Seorang kawan misuh-misuh, karena banyak buku-buku antologi yang memuat tulisannya tidak memberikan kompensasi yang sepantar dengan nilai tulisannya (nilai yang dipatoknya sendiri). Padahal sejak awal sudah dijelaskan kalau project menulis tersebut diadakan untuk kegiatan sosial, dimana semua keuntungan penjualan akan langsung disumbangkan ke yayasan sosial tertentu. Yang dipermasalahkan kemudian adalah, kenapa tidak ada transparansi kemana uang keuntungan itu disumbangkan? Kenapa tidak ada laporan ke penulis berapa buku yang terjual?
Saya hanya bisa meringis. Hidup kalau mau dibikin susah, memang akan jadi susah. As simple as that. Kalau mau mengetahui sesuatu, bertanya adalah hal yang paling tepat untuk dilakukan. Kalau dia mau mundur lebih jauh lagi, sebelum memutuskan untuk ikut dalam sebuah project menulis yang notabene hasil penjualannya untuk disumbangkan, apa pertimbangannya untuk mengikuti project tersebut? Ingin ikut andil menyumbang melalui tulisan? Ingin tulisannya dibukukan? Ingin namanya tercetak di buku? Ingin kaya (which is, ini udah salah alamat kalau ikutan project semacam ini)? Ingin menjajal kualitas tulisan (kalau tulisan melalui seleksi, yang ini pun tidak bisa menjadi dasar kualitas sebuah tulisan, karena tim penyeleksi pun kita tidak tahu kompetensi dan kredibilitasnya, bottomline: salah alamat juga!)?
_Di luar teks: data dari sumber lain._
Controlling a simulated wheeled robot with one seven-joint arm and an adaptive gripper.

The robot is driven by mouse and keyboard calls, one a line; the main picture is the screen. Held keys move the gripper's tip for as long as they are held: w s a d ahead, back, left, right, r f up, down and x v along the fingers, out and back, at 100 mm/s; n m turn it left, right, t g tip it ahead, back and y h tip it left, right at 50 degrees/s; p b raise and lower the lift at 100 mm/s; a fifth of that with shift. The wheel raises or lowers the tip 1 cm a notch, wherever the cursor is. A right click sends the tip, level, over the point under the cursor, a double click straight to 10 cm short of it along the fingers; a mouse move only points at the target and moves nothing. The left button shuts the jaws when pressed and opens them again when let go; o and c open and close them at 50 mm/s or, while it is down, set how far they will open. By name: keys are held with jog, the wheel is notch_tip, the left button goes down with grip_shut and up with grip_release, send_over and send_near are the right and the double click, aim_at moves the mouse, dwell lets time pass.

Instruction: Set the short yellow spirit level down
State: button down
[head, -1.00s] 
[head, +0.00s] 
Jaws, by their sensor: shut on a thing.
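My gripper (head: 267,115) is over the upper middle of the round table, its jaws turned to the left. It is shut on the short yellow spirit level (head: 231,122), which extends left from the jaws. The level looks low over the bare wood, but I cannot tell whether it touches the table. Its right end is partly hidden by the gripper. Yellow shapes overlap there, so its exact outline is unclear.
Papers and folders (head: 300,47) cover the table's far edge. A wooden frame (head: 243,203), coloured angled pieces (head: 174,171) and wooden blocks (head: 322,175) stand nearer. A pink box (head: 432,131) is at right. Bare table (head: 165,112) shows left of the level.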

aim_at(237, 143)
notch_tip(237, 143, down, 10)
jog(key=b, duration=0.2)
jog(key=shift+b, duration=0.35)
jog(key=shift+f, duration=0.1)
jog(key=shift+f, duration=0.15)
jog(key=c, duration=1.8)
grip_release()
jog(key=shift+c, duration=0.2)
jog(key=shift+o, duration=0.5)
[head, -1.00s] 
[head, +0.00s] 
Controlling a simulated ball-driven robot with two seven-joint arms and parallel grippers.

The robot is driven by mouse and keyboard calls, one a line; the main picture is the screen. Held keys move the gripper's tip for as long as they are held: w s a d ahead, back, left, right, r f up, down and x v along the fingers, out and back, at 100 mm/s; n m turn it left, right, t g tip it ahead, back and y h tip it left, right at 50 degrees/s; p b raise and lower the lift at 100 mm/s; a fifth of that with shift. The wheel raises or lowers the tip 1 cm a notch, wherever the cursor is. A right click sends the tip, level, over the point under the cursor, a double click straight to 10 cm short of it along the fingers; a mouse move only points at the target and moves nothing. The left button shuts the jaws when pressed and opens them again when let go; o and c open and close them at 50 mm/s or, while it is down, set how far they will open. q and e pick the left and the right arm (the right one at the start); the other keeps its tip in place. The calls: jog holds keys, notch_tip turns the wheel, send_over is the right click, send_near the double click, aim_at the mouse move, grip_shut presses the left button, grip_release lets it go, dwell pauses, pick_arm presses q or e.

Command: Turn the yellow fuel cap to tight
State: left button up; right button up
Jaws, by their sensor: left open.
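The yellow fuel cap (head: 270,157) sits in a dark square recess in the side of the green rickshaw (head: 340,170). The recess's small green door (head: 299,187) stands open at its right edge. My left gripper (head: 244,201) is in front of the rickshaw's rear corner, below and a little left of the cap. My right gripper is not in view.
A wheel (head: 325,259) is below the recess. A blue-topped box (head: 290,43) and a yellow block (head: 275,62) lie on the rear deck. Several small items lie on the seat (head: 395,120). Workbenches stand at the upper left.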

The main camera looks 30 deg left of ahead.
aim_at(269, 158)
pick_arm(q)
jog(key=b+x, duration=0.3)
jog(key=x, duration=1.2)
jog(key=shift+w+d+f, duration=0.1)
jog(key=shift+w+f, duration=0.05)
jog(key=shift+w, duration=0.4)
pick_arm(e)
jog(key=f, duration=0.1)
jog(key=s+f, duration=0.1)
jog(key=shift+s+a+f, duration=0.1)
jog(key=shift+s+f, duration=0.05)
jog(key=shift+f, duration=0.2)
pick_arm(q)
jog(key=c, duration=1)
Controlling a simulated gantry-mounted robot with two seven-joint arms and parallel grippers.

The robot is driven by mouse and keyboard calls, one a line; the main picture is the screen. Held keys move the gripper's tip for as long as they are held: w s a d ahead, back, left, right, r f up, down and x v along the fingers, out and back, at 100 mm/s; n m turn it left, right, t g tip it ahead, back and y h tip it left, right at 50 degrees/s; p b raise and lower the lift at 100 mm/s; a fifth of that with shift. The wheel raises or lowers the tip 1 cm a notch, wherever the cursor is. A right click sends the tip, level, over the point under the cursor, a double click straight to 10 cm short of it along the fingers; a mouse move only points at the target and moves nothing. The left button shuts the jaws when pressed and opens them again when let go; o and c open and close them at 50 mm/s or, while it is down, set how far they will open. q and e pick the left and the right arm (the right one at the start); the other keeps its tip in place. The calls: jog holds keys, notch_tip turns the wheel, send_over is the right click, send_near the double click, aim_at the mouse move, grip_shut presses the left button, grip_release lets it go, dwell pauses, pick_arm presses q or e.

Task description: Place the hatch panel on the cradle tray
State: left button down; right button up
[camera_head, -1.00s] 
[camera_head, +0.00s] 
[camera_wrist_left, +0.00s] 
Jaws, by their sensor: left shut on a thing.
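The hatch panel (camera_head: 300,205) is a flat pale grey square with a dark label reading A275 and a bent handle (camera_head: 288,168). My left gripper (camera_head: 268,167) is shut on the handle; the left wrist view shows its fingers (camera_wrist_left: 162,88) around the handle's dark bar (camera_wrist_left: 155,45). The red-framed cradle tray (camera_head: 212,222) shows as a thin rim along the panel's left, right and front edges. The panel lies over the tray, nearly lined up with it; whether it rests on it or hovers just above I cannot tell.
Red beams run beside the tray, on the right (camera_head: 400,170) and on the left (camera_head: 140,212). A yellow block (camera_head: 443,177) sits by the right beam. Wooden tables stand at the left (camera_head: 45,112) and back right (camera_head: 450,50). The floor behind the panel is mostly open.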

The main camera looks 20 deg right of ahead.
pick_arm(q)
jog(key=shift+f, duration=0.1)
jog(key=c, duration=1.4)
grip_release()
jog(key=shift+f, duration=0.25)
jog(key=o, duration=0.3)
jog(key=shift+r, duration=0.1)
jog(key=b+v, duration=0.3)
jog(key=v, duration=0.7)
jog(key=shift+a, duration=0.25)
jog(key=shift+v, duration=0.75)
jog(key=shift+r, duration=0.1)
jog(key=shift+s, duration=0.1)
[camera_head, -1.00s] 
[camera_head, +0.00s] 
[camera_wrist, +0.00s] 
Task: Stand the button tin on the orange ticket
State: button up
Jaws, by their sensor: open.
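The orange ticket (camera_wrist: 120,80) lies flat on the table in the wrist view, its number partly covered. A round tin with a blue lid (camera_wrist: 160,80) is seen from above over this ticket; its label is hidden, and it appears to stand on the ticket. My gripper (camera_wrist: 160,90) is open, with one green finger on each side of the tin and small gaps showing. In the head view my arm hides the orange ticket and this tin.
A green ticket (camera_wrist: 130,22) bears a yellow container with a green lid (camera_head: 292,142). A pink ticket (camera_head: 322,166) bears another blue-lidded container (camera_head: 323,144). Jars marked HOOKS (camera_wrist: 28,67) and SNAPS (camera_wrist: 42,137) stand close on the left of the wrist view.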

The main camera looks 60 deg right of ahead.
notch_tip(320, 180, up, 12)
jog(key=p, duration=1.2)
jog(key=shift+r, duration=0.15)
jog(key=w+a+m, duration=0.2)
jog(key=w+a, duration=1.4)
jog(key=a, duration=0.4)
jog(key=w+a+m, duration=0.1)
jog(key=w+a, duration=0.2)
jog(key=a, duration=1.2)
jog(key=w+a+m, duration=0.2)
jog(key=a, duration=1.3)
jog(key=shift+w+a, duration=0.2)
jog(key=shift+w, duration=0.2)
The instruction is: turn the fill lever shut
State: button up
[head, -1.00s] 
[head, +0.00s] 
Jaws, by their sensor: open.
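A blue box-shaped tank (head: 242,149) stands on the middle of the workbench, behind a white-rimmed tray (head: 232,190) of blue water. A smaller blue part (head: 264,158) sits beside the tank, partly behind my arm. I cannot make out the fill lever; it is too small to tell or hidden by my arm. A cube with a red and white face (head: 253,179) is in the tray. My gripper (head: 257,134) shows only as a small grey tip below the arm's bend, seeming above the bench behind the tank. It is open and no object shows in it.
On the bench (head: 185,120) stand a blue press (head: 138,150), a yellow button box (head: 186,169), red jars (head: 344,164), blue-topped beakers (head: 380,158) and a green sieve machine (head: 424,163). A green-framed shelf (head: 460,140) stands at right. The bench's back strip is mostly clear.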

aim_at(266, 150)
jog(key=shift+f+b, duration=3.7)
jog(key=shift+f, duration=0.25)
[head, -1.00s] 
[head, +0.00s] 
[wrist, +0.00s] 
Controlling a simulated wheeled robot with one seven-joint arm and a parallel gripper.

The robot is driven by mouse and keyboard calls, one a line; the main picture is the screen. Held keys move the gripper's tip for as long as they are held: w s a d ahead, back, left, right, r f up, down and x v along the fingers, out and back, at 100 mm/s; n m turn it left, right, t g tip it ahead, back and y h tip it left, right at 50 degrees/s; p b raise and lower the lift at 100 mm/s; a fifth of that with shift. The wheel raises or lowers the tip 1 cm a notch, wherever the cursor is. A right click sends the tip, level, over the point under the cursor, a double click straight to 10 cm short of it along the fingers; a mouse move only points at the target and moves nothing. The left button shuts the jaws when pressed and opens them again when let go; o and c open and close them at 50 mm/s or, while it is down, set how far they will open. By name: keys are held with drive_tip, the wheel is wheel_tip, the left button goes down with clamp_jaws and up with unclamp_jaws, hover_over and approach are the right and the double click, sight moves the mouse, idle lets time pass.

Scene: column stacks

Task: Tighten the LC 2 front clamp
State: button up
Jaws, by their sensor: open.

Jadi kenapa lantas si penyelenggara project dan penerbit yang disalahkan dengan mengatakan kalau mereka tidak menghargai hasil karya orang? Tulisan itu dibuat dengan hasil kerja yang tidak sedikit; berpikir, mengumpulkan data, mengolah data, tenaga, keringat, bahkan uang. Saya kembali meringis sambil melihat deretan buku yang sudah memuat tulisan saya di dalamnya. Dua diantaranya merupakan project sosial tanpa audisi. Artinya saya kirim tulisan, dan langsung dimuat. Dua diantaranya lagi adalah project komunitas yang ekslusif, artinya para penulis di dalamnya adalah yang diminta untuk menyumbangkan beberapa tulisan untuk dimasukkan ke dalam buku tersebut. Keduanya juga menyumbangkan hasil keuntungannya untuk kegiatan sosial. Satu buah antologi merupakan hasil audisi ketat, yaitu para finalis lomba cerpen yang bersaing dalam 300 buah cerpen dan masuk dalam 30 besar, tulisan saya salah satunya. Lagi-lagi, hasil penjualan buku tersebut untuk kegiatan sosial. Hanya novel saya (ini pun diterbitkan dengan cara self-published, yang sering dipandang sebelah mata oleh sebagian orang) yang keuntungannya murni masuk ke rekening saya. Tapi, jangan harap hasilnya bisa untuk beli mobil, ya. Hahahaha...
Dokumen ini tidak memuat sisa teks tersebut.